— START DATA BLOCK —
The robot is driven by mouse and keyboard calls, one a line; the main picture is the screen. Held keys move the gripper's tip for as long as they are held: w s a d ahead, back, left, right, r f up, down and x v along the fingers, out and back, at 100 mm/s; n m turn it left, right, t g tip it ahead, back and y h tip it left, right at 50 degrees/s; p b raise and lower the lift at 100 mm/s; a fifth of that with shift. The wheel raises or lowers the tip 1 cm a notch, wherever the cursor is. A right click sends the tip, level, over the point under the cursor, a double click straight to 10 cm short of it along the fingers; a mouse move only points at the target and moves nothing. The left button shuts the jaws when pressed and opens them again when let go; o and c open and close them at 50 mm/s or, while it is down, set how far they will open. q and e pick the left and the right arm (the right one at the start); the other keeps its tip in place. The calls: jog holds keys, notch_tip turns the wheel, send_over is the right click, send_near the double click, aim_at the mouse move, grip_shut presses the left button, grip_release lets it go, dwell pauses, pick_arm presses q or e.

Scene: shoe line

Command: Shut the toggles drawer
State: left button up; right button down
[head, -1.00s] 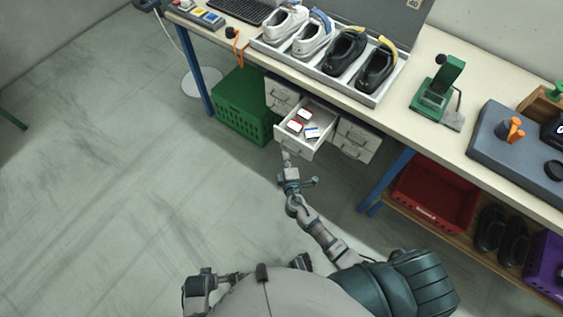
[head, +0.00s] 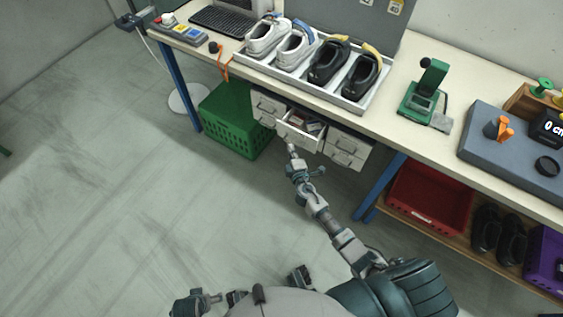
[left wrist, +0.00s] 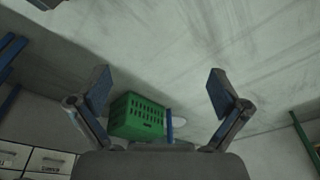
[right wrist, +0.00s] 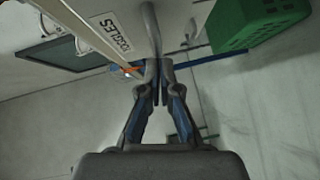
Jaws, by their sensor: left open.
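The toggles drawer (head: 297,139) is a white drawer under the bench, standing partly out of its cabinet. Small red and white items show inside it. In the right wrist view its front (right wrist: 112,14) bears a label reading TOGGLES. My right gripper (head: 290,148) is at the drawer's front. In the right wrist view its fingers (right wrist: 161,65) are together beside a grey handle bar; I cannot tell whether they hold it. My left gripper (left wrist: 158,72) is open and empty, away from the drawer, over the floor.
Other closed white drawers (head: 346,149) flank it. A green crate (head: 234,122) stands left on the floor. A blue bench leg (head: 380,186) and a red bin (head: 430,196) are to the right. A shoe tray (head: 345,101) lies on the bench above. The floor at left is clear.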

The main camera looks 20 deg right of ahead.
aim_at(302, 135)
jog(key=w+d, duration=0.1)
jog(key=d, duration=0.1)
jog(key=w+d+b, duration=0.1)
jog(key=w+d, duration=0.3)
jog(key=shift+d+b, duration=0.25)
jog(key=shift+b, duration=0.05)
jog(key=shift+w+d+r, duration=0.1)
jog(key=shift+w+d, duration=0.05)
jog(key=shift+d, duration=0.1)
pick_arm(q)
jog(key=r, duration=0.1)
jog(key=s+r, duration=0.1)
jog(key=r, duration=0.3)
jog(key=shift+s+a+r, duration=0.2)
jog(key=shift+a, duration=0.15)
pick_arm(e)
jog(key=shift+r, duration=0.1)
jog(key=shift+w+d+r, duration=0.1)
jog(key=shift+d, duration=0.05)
— END DATA BLOCK —
WHAT IS NEEDED
Write out, exactly as given, the line containing "[head, +0.00s]" and every line after it through the end, with no pictures.

SOLUTION
[head, +0.00s] 
[left wrist, +0.00s] 
[right wrist, +0.00s] 
Jaws, by their sensor: left open.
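The toggles drawer (head: 297,139) is a white drawer under the bench, standing partly out of its cabinet. Small red and white items show inside it. In the right wrist view its front (right wrist: 112,14) bears a label reading TOGGLES. My right gripper (head: 290,148) is at the drawer's front. In the right wrist view its fingers (right wrist: 161,65) are together beside a grey handle bar; I cannot tell whether they hold it. My left gripper (left wrist: 158,72) is open and empty, away from the drawer, over the floor.
Other closed white drawers (head: 346,149) flank it. A green crate (head: 234,122) stands left on the floor. A blue bench leg (head: 380,186) and a red bin (head: 430,196) are to the right. A shoe tray (head: 345,101) lies on the bench above. The floor at left is clear.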

The main camera looks 20 deg right of ahead.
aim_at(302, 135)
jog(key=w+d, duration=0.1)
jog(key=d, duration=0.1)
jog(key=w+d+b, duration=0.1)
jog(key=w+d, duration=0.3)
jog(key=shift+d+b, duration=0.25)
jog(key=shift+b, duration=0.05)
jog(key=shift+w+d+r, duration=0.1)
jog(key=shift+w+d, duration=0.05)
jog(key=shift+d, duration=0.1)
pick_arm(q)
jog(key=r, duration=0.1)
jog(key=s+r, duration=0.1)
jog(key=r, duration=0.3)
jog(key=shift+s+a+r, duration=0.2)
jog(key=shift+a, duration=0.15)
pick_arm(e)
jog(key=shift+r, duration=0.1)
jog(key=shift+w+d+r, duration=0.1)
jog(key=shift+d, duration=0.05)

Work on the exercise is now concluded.